As is often the case in breakthrough hits, "Ain't That A Shame" had a rather odd road to popularity, as upon its initial release, it only found small pockets of moderate sales. Yet shortly after its release, established star, Pat Boone, made his own cover of the song, and the Boone version shot up the charts. Soon after the success of the Boone version, music fans began to seek out the original, and the Fats Domino version was quickly moving up the charts in a similar manner, establishing Fats as one of the biggest artists of the decade. In the years that followed, Fats would have a string of hits, making him one of the best selling and most popular artists of the 1950's, as well as solidifying the R&B sound into rock music. Though it was first released as a single, "Ain't That A Shame" was also released on a Fats record called Carry On Rockin' in 1955, but the album was re-released within months, and retitled Rock And Rollin' With Fats Domino. By this time, Fats had already released a handful of singles, but it is this album that marks his first full length recording, and along with "Ain't That A Shame," the record also features his first single, "The Fat Man." The initial release on Carry On Rockin' remains one of the most coveted records in history, as its rarity, combined with the historical significance makes it a record that has very peers in nearly every sense of the word.
As a song, "Ain't That A Shame" is not that far a cry from a majority of the "New Orleans R&B" artists that were performing at the time, as Fats presents an overall relaxed mood, topped by his fantastic voice. The music itself both rolls and swings, and the stop-time breaks and perfectly executed mid-tempo rhythm make the song as enjoyable today as it was at the birth of rock music. The overall upbeat and fun feeling that the song emits is certainly what made it a hit with the youth of the time, as one can easily picture the song being played at any party or dance of the era. One of the finest aspects of the music is the bright and powerful saxophone bursts from Herb Hardesty. Having played with many of the Creole-R&B greats, Hardesty's playing creates a perfect compliment to the piano and vocals from Fats. The voice of Fats Domino is also one of the most distinctive in history, as he possessed one of the warmest, yet strong vocal styles, and it is this aspect that played a key role in his crossover success. Furthermore, the boogie-woogie based piano style, that Fats fused together with the emerging, almost heavier rock sound was like nothing else that had gained mainstream success, and it was very much this approach that opened the door for artists like Jerry Lee Lewis and Chubby Checker, yet Fats remains one of the originators of the style.
As one digs back further and further in history towards the "beginning" of a particular genre of music, not only does the sound move to a more simple, direct approach, but one is also able to clearly hear the older genres that combined to create a new sound.
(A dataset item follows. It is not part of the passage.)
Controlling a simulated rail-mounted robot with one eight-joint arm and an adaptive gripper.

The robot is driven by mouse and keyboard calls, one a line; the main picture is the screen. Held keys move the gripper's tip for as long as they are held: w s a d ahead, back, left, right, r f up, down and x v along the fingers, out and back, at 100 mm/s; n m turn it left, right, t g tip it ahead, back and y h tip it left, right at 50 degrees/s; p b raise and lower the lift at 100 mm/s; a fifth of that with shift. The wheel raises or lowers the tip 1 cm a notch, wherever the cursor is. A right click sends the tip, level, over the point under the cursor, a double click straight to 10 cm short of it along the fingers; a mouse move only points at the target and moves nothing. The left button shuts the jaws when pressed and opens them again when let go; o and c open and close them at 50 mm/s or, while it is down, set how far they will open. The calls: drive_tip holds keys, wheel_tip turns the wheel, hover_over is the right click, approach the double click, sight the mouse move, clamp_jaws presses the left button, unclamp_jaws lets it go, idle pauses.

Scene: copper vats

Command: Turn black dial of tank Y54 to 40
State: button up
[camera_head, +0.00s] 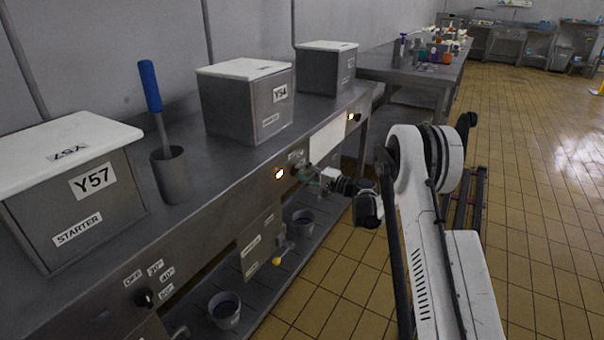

As the saying goes, "rhythm and blues had a baby, and they called it rock and roll." This idea is perhaps no more evident than in the early rock records of the 1950's, and few artists so perfectly display this lineage than the music of Fats Domino. Coming out of New Orleans, home of many of the most important musical creations throughout history, Fats took the Creole-based R&B which he was brought up on, and fused it together with the new, more aggressive sound that would be come rock music. With his amazing piano playing as well as his instantly recognizable voice, Fats Domino rode a string of hit singles to become one of the best selling artists of the 1950's, and he remains one of the most influential musicians in music history. Perhaps perfectly reflecting the mindset of society in the mid-1950's, it was not until Pat Boone re-recorded Domino's single, "Ain't That A Shame," that Fats himself was catapulted to national stardom. Regardless of how it came to be, one would be hard pressed to find a more ideal example of early rock and roll than one finds in the absolutely iconic 1955 single from Fats Domino, "Ain't That A Shame."